#### PROMPT:
Below are records; reproduce exactly the lines from the one that has "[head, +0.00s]" through the one that has "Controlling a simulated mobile", ends included, and nothing more.

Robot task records
========
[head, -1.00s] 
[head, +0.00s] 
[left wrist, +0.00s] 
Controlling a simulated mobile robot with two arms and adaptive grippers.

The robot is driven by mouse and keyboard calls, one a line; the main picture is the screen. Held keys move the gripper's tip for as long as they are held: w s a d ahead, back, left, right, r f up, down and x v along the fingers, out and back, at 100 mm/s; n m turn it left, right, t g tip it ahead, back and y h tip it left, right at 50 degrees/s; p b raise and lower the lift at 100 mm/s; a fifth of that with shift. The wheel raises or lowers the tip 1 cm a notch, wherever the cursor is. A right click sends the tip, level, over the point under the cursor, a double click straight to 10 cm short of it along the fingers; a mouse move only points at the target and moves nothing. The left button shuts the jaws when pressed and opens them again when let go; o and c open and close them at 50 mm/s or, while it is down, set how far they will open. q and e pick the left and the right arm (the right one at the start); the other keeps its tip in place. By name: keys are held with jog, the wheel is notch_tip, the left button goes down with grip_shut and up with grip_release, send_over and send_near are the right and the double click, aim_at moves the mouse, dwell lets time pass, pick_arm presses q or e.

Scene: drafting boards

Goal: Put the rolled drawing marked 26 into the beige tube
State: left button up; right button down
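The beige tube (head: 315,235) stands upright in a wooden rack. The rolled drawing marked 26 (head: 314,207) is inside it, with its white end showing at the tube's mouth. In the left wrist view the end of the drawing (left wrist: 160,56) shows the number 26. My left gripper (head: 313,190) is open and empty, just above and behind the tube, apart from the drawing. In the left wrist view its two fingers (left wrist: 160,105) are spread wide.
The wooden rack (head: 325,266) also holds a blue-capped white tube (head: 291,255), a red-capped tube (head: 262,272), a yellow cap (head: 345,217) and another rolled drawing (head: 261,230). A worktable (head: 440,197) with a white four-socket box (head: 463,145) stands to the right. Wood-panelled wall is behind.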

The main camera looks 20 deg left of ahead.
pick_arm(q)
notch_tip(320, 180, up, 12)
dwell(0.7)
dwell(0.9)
========
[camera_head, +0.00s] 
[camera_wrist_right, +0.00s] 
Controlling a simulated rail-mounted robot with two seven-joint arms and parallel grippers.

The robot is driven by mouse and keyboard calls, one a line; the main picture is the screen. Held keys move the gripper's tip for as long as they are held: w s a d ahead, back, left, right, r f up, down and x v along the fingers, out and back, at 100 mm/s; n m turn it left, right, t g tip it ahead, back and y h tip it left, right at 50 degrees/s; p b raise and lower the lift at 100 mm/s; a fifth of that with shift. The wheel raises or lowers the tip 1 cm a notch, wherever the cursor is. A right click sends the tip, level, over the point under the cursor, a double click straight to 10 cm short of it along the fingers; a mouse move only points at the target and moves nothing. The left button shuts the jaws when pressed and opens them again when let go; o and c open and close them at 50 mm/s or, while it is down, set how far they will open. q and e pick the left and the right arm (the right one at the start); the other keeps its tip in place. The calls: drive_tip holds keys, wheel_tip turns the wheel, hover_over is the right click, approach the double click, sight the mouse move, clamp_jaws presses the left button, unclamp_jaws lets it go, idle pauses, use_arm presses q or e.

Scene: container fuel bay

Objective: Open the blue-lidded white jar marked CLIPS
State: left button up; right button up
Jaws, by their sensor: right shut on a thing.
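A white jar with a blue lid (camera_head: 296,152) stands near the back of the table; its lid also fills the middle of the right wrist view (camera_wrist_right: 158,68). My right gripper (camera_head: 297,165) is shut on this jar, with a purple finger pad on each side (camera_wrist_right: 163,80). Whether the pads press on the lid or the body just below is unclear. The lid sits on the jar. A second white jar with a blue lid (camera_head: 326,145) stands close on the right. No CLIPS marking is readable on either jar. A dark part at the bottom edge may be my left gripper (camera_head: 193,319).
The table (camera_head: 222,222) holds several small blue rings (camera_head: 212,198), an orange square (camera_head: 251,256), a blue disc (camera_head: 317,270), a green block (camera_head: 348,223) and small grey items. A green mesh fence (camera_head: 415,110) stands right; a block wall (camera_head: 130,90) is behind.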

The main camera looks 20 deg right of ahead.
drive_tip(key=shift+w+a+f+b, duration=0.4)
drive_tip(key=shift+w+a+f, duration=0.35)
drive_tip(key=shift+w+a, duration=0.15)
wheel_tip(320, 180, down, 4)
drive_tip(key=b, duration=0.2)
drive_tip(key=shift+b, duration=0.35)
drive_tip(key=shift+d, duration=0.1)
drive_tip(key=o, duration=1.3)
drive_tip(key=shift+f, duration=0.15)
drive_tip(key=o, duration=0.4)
========
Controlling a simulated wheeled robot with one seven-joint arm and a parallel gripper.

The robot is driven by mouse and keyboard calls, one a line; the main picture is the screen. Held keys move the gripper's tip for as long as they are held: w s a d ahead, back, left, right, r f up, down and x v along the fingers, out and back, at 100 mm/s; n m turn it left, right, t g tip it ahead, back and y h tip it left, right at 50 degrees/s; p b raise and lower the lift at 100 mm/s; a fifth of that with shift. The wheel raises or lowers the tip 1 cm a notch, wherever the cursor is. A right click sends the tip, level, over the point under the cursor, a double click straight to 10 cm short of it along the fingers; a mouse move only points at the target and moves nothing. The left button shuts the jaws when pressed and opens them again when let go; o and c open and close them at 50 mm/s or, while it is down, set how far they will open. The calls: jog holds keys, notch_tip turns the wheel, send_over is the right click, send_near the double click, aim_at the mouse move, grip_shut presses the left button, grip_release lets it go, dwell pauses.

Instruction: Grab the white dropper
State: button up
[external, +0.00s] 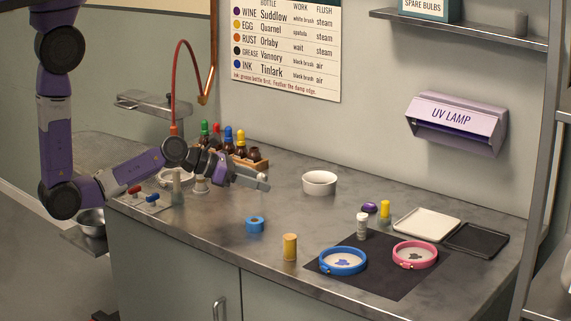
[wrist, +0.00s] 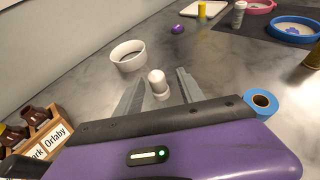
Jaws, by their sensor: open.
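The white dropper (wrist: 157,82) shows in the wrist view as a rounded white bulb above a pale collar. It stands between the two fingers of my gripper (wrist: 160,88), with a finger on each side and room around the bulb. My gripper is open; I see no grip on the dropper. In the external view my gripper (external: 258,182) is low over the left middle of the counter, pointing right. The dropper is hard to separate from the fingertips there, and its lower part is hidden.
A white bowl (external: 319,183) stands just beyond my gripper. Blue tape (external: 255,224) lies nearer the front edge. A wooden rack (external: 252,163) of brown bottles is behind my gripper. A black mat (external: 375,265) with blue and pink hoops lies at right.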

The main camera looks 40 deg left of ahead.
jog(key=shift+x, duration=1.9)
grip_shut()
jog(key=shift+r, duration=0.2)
========
#### SOLUTION TO THE PROBLEM:
[head, +0.00s] 
[left wrist, +0.00s] 
Controlling a simulated mobile robot with two arms and adaptive grippers.

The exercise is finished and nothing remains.